Begin Task input
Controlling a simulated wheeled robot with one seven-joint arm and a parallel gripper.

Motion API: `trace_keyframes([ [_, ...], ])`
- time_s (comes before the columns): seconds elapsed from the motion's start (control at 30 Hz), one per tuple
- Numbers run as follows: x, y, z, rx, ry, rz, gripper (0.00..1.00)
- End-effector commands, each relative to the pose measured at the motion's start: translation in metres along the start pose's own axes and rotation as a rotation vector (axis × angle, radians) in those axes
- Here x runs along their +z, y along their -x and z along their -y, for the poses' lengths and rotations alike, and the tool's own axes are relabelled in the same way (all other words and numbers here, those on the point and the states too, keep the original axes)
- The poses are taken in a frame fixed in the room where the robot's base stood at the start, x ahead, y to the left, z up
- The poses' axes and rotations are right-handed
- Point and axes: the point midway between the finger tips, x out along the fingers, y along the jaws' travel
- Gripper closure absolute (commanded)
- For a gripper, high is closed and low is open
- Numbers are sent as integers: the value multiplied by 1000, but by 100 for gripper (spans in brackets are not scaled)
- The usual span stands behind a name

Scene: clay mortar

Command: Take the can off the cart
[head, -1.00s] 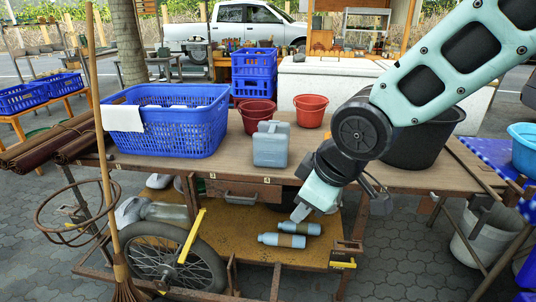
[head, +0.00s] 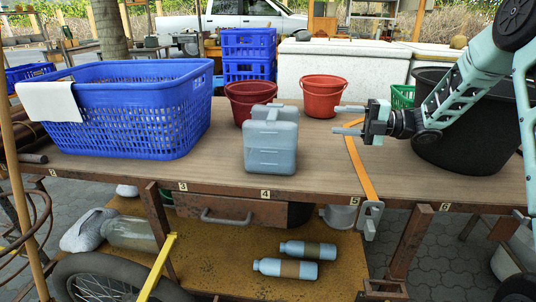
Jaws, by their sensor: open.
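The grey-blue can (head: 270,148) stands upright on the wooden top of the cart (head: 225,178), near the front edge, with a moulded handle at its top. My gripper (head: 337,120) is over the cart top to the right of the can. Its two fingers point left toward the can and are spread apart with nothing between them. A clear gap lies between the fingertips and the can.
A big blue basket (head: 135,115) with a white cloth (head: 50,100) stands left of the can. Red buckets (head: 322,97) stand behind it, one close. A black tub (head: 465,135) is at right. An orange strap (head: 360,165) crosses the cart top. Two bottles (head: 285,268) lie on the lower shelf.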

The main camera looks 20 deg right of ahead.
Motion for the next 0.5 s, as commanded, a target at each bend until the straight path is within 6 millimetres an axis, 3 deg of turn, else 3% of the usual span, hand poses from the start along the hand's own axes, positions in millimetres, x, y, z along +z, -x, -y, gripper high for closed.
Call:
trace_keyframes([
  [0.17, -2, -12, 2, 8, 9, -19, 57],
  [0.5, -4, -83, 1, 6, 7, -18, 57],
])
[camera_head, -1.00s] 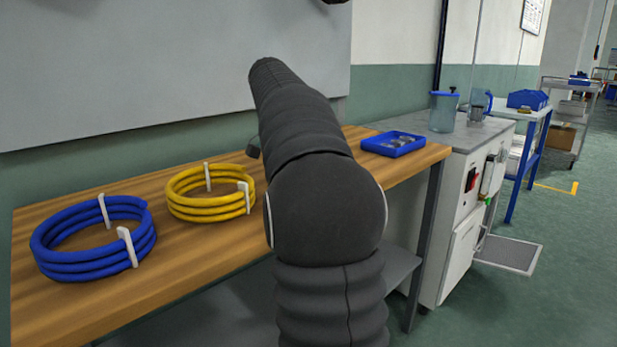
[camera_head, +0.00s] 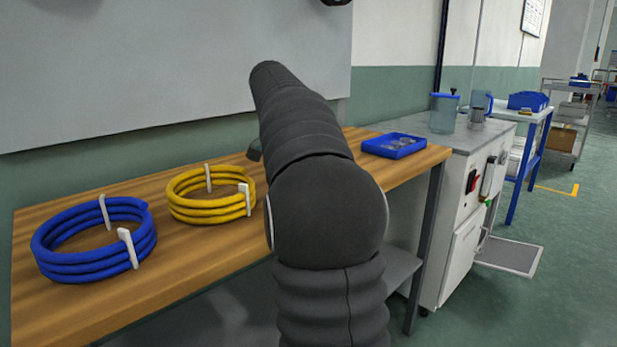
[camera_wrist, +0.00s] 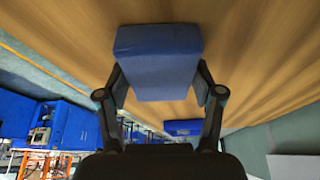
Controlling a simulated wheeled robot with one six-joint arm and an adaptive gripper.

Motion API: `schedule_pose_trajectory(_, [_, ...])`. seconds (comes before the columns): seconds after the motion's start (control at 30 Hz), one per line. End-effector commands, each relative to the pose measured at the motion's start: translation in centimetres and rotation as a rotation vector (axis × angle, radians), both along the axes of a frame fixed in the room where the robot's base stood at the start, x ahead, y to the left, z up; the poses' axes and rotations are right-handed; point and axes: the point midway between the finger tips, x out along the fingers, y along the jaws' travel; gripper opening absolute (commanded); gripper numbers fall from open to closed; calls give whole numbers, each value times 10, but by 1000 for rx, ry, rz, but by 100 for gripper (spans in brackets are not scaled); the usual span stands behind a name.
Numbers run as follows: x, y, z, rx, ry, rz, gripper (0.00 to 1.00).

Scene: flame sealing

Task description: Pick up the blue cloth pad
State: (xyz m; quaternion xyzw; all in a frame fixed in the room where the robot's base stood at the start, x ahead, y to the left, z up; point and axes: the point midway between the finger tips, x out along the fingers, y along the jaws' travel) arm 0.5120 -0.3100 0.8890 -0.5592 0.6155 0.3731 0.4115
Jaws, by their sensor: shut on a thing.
End Task input
Every line above should be repeated exactly; pictures stay out of the copy.

### Task output
Controlling a simulated wheeled robot with one seven-joint arm and a parallel gripper.

Motion API: `trace_keyframes([ [_, ...], ])`
- time_s (comes before the columns): seconds elapsed from the motion's start (control at 30 Hz), one per tuple
- Numbers run as follows: x, y, z, rx, ry, rz, gripper (0.00..1.00)
- End-effector commands, each relative to the pose measured at the motion's start: translation in metres along the start pose's own axes and rotation as a rotation vector (axis × angle, radians) in those axes
- Here x runs along their +z, y along their -x and z along their -y, for the poses' lengths and rotations alike, and the tool's own axes are relabelled in the same way (all other words and numbers here, those on the point and the states too, keep the original axes)
- The poses are taken in a frame fixed in the room where the robot's base stood at the start, x ahead, y to the left, z up
- The poses' axes and rotations are right-handed
- Point and axes: the point midway between the finger tips, x out along the fingers, y along the jaws' travel
- Gripper closure absolute (commanded)
- For a gripper, high is closed and low is open
- Numbers are sent as integers: the value multiplied by 1000, but by 100 for gripper (spans in brackets are not scaled)
- The usual span stands behind a name

Scene: clay mortar

Command: Take the can off the cart
[head, -1.00s] 
[head, +0.00s] 
Jaws, by their sensor: open.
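The grey-blue can (head: 270,148) stands upright on the wooden top of the cart (head: 225,178), near the front edge, with a moulded handle at its top. My gripper (head: 337,120) is over the cart top to the right of the can. Its two fingers point left toward the can and are spread apart with nothing between them. A clear gap lies between the fingertips and the can.
A big blue basket (head: 135,115) with a white cloth (head: 50,100) stands left of the can. Red buckets (head: 322,97) stand behind it, one close. A black tub (head: 465,135) is at right. An orange strap (head: 360,165) crosses the cart top. Two bottles (head: 285,268) lie on the lower shelf.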

The main camera looks 20 deg right of ahead.
Motion for the next 0.5 s, as commanded, a target at each bend until the straight path is within 6 millimetres an axis, 3 deg of turn, else 3% of the usual span, hand poses from the start along the hand's own axes, positions in millimetres, x, y, z along +z, -x, -y, gripper high for closed.
Call:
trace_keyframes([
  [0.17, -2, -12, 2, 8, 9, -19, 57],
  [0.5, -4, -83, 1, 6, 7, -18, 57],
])
[camera_head, -1.00s] 
[camera_head, +0.00s] 
[camera_wrist, +0.00s] 
Controlling a simulated wheeled robot with one six-joint arm and an adaptive gripper.

Motion API: `schedule_pose_trajectory(_, [_, ...])`. seconds (comes before the columns): seconds after the motion's start (control at 30 Hz), one per line. End-effector commands, each relative to the pose measured at the motion's start: translation in centimetres and rotation as a rotation vector (axis × angle, radians), both along the axes of a frame fixed in the room where the robot's base stood at the start, x ahead, y to the left, z up; the poses' axes and rotations are right-handed; point and axes: the point midway between the finger tips, x out along the fingers, y along the jaws' travel; gripper opening absolute (commanded); gripper numbers fall from open to closed; calls give whole numbers, each value times 10, but by 1000 for rx, ry, rz, but by 100 for gripper (spans in brackets are not scaled); the usual span stands behind a name.
Numbers run as follows: x, y, z, rx, ry, rz, gripper (0.00 to 1.00).

Scene: flame sealing

Task description: Pick up the blue cloth pad
State: (xyz m; quaternion xyzw; all in a frame fixed in the room where the robot's base stood at the start, x ahead, y to the left, z up; point and axes: the point midway between the finger tips, x out along the fingers, y along the jaws' travel) arm 0.5120 -0.3100 0.8890 -0.5592 0.6155 0.3731 0.4115
Jaws, by their sensor: shut on a thing.

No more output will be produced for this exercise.